L’école d’Ulm, rive gauche du Danube, ne fonctionna que treize ans (1953-1968), son enseignement, ses méthodes de recherche et de création furent l’enjeu de discussions vives, passionnées, parfois stériles. Ce manifeste anonyme en restitue l’esprit et il est curieusement toujours d’actualité.

« Oui, dans notre société, le design doit être considéré comme un impératif social et culturel, en revanche il ne doit pas être glorifié comme une activité messianique.
Oui, il faut prendre en considération l’économie de marché ; en revanche, il ne faut pas rabaisser le design à sa valeur mercantile.
Oui, le design doit être considéré comme un outil du progrès technologique et scientifique ; en revanche, il ne doit pas être conçu comme une fin scientifique et technologique en soi.
Oui, la faculté artistique intervient dans certains domaines du design ; en revanche, le design dans son ensemble ne peut être vu comme un art de substitution.
Oui, sous certaines conditions, le design peut être considéré comme une critique de la société de consommation ; en revanche, on ne peut espérer changer la société en ne transformant que les objets dont elle se sert.
Oui, il faut qu’une conscience critique intervienne rapidement dans l’industrie des biens de consommation et de la communication ; en revanche, il ne faut pas appréhender les phénomènes de notre civilisation technicienne avec une conscience critique simplement passive et résignée. »

D’où vient que soient posés à intervalle régulier, à propos du design, les mêmes questions, les mêmes soupçons de soumission, à la pression des technologies, de l’art, du marché, de la mode, du spectacle….

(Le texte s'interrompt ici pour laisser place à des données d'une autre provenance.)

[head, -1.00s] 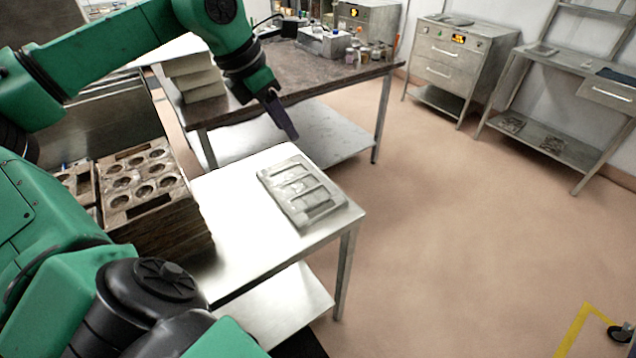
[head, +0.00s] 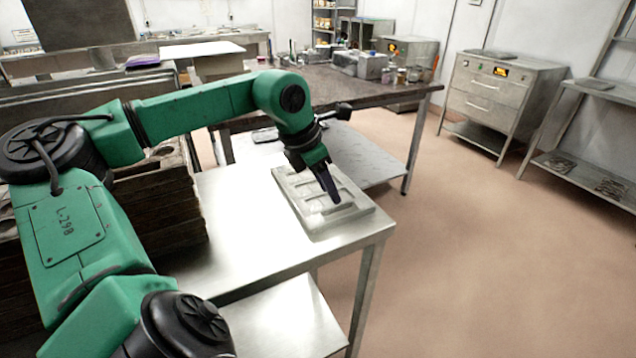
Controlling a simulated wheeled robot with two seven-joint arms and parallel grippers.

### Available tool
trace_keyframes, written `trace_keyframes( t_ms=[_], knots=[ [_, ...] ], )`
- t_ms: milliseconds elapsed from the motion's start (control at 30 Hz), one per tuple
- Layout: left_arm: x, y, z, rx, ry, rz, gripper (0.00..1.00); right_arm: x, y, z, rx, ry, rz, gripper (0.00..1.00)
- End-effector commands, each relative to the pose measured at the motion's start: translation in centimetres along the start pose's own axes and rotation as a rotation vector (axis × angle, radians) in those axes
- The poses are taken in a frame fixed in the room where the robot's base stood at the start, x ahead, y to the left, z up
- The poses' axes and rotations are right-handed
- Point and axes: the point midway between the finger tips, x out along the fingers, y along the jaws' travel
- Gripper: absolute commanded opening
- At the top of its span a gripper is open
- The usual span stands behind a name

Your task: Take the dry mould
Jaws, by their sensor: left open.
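A pale grey mould (head: 345,214) with rectangular hollows lies flat near the right end of a steel table (head: 240,235). My left gripper (head: 335,198) points down over the mould's hollows and hides part of them. The gripper is open, with nothing seen between its fingers. I cannot tell whether the fingertips touch the mould. My right gripper is out of view.
Brown stacked moulds (head: 165,205) stand at the left of the steel table, partly behind my arm. A dark-topped workbench (head: 345,85) with jars and devices stands behind. A drawer cabinet (head: 500,95) is at the back right. The floor to the right is clear.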

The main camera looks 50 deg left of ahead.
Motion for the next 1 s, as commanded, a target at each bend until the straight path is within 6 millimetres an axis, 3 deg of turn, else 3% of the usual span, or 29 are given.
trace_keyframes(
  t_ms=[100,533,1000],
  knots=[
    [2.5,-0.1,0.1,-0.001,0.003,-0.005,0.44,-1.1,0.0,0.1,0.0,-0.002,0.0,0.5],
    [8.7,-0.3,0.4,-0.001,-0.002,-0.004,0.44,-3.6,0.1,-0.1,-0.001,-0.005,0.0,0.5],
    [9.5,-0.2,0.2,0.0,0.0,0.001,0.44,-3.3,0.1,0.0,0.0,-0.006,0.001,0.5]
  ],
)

Le design n’a pas à se prémunir de toute attitude critique, fut-elle défensive,
Après tout, elle marque légitimement un questionnement, une pratique, une position, stratégiquement à la croisée des influences de toutes les forces productives de la société.

Il est temps simplement d’interroger sérieusement l’autonomie d’une pratique et son ambition à devenir une discipline à part entière.

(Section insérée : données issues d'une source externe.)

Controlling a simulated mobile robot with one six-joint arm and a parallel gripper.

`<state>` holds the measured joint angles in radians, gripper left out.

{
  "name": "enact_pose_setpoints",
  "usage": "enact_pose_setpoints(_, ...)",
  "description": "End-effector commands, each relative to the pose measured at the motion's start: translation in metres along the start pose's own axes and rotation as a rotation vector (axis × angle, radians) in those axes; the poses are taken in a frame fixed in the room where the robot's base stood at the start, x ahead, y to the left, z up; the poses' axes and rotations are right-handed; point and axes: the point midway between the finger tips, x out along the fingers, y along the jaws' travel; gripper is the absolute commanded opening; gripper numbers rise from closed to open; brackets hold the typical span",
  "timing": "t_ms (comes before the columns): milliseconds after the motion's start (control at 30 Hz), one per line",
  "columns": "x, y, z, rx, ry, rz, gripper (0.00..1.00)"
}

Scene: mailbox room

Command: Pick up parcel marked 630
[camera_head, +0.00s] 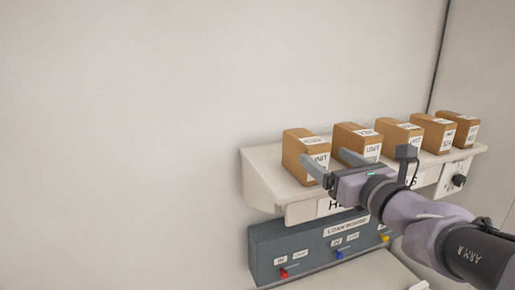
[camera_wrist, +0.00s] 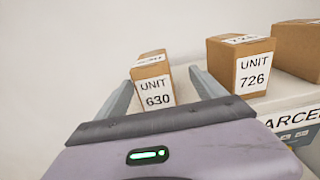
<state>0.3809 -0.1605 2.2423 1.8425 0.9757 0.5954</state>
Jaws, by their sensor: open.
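The parcel marked 630 (camera_wrist: 155,92) is a brown box with a white "UNIT 630" label, upright in the wrist view. It appears to be the leftmost box (camera_head: 293,147) on the shelf in the head view. My gripper (camera_wrist: 161,76) is open and empty, with one finger on each side of this parcel in the wrist view. In the head view my gripper (camera_head: 332,160) reaches in from the right, at the front of the leftmost box, covering part of its label. I cannot tell how far the fingertips reach along its sides.
The parcel marked 726 (camera_wrist: 240,66) stands close to the right of my right finger. Several boxes line the pale shelf (camera_head: 260,178). A blue-grey panel (camera_head: 262,262) with coloured switches is below it. The wall is behind; open space lies left.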

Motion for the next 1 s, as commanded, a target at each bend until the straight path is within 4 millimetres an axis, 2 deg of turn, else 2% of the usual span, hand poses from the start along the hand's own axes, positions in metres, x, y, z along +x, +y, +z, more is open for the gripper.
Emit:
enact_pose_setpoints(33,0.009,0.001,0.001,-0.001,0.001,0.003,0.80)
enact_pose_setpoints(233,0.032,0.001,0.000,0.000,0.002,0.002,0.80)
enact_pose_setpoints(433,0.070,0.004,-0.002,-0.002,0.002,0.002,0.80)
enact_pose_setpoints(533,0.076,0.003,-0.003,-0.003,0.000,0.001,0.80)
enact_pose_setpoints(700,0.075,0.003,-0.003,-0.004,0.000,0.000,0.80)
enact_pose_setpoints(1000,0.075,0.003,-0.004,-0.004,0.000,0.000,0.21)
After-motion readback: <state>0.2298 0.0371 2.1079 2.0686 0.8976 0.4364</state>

Il est temps de définir les axes et le cadre d’une recherche méthodique, investiguant tous les domaines et modes d’intervention du design, les types de liens qu’il entretient avec toutes les autres disciplines, techniques, technologiques, sciences humaines et sociales, marketing et communication.

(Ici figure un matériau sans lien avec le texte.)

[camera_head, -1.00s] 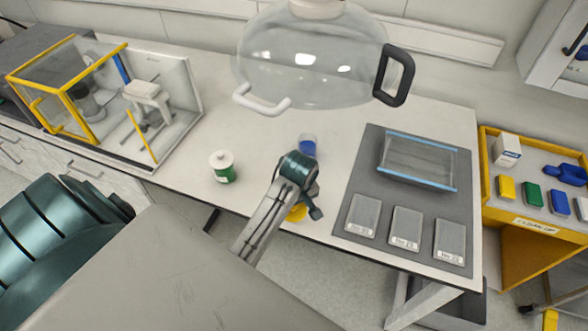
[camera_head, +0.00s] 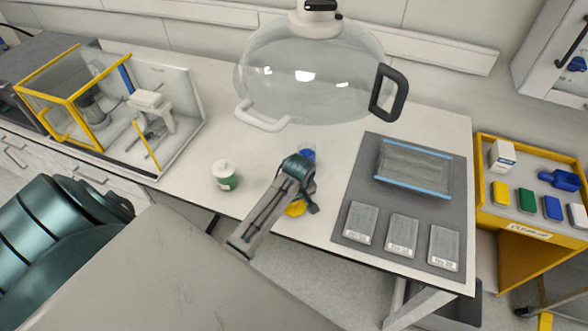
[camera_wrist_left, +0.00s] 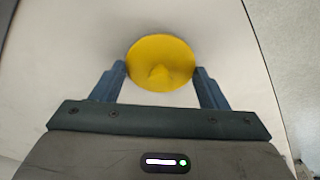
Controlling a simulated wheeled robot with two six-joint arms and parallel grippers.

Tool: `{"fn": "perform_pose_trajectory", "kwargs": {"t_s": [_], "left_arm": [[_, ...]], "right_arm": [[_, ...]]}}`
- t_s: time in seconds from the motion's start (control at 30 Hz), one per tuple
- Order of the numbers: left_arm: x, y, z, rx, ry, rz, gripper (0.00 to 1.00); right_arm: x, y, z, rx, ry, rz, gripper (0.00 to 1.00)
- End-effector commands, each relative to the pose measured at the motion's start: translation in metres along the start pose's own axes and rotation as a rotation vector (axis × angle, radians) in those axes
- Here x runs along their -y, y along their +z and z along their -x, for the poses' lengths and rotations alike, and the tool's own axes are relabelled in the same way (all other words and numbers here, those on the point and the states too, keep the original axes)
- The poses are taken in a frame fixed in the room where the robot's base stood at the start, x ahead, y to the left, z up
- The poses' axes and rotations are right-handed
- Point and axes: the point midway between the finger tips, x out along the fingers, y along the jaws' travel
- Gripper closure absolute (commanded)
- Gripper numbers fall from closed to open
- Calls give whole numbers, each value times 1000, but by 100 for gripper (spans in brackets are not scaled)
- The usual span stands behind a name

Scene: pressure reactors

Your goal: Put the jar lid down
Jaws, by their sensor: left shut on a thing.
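The yellow jar lid (camera_head: 296,208) is a round disc with a small knob. In the left wrist view the lid (camera_wrist_left: 160,62) sits between the two blue fingers of my left gripper (camera_wrist_left: 162,82), which is shut on it. In the head view my left gripper (camera_head: 302,200) is over the front edge of the white bench, and its wrist covers part of the lid. I cannot tell whether the lid touches the bench. A blue jar (camera_head: 308,151) stands just behind the gripper, partly hidden. My right gripper is not in view.
A green and white jar (camera_head: 224,175) stands to the left. A grey mat (camera_head: 354,180) with a clear tray and label plates lies to the right. A large glass vessel (camera_head: 310,75) with handles is above the back. Bench between the green jar and the yellow-framed box (camera_head: 75,100) is clear.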

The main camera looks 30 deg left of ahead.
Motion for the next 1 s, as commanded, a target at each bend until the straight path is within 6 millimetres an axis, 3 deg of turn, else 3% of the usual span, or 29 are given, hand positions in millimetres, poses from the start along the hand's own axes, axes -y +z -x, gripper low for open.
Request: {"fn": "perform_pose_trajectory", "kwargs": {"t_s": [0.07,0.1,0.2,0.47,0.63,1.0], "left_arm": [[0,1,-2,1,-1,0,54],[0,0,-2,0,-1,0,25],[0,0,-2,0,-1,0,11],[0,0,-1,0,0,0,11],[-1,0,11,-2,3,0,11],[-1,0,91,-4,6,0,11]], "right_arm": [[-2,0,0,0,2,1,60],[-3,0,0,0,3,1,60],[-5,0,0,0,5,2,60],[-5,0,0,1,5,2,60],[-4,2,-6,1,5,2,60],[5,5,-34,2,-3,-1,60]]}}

Le moment est venu, pour la France particulièrement, de sortir d’un design sous influence, de réunir les conditions de possibilité d’une « véritable recherche en design ».

L'école D'ulm : « Textes Et Manifestes » Herbert Lindinger.Centre Pompidou
Illustration « Le combiné radio-phonographe SK4,Hans Gugelot et Dieter Rams
Produit exemplaire de l’école d’Ulm »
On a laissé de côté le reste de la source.